Sehubungan dengan hal tersebut, AFPI melakukan pengaturan mandiri dari sektor pendekatan fintech untuk melayani anggota dan melindungi hak-hak dan kepentingan mereka dan untuk menjaga persaingan yang sehat dari sektor pendanaan digital.

Ia melanjutkan, dalam P2P lending memiliki klausul umum dalam perjanjian antara penyelenggara fintech P2P lending dan pemberi pinjaman, yaitu adanya persyaratan minimum dalam perjanjian pada Pasal 19 ayat 2 POJK No. 77 tahun 2016 dan pemberian kuasa dari pemberi pinjaman kepada penyelenggara fintech P2P lending

Dalam praktiknya terdapat temuan yang tidak lengkap.
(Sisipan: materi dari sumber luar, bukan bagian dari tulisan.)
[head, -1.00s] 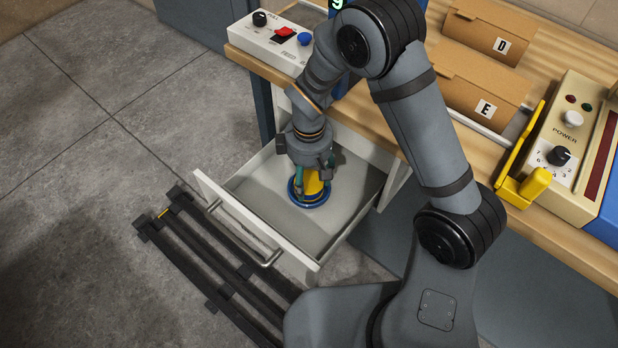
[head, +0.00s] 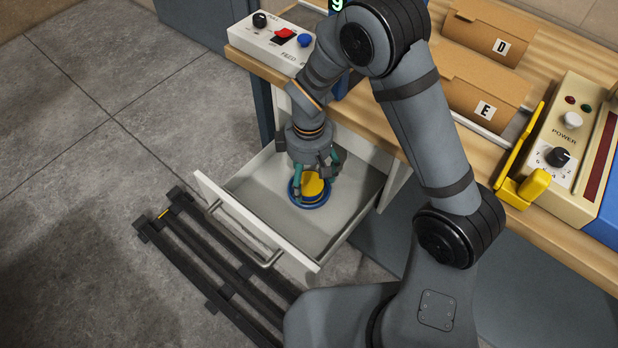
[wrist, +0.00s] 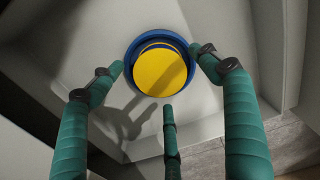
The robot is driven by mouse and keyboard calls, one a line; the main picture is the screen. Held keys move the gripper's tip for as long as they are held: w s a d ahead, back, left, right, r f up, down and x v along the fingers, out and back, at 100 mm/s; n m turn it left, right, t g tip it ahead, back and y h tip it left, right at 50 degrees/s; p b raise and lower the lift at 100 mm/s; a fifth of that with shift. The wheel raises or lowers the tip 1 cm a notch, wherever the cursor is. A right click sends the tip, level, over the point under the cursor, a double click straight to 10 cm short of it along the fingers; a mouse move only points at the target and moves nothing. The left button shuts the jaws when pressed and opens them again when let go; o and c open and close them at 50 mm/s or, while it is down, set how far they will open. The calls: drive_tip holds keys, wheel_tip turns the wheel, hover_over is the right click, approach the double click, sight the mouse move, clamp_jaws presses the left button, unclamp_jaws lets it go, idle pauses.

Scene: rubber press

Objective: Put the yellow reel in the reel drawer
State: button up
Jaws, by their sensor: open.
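The yellow reel (head: 313,186), with a blue rim, stands on the floor of the open reel drawer (head: 343,207), toward its back. In the wrist view the reel (wrist: 160,72) shows its round yellow top and a blue ring around it. My gripper (head: 314,186) is above the reel inside the drawer. Its teal fingers are open and spread apart around the reel in the wrist view, with visible gaps, and hold nothing. Part of the reel's side is hidden in the head view by my fingers.
The drawer front with its handle (head: 243,232) faces a black floor rail (head: 220,262). The wooden bench (head: 380,126) overhangs the drawer's back. On it are a white button box (head: 275,42), brown boxes D and E (head: 487,88), and a cream power panel (head: 570,130) with a yellow lever.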

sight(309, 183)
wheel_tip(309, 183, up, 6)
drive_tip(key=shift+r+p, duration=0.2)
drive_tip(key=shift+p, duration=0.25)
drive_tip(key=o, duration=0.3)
Penerapan total bunga dan biaya pinjaman serta biaya-biaya lainnya pun tidak sesuai dengan pedoman perilaku AFPI. Selain itu adanya penandatanganan perjanjian bukan oleh pihak yang berwenang juga turut menambah ketidaksinkronan dalam praktik penyelenggaraan P2P lending ini.

“Adanya klausula penyelesaian sengketa yang ambigu juga sering terjadi dalam praktik ini,” tambahnya.

Terakhir, Windi mengimbau adanya risiko bagi pengguna yang menggunakan fintech P2P lending yang tidak sesuai peraturan OJK. Untuk menghindari ini pastikan bahwa fintech P2P lending yang digunakan sudah terdaftar dan berizin OJK.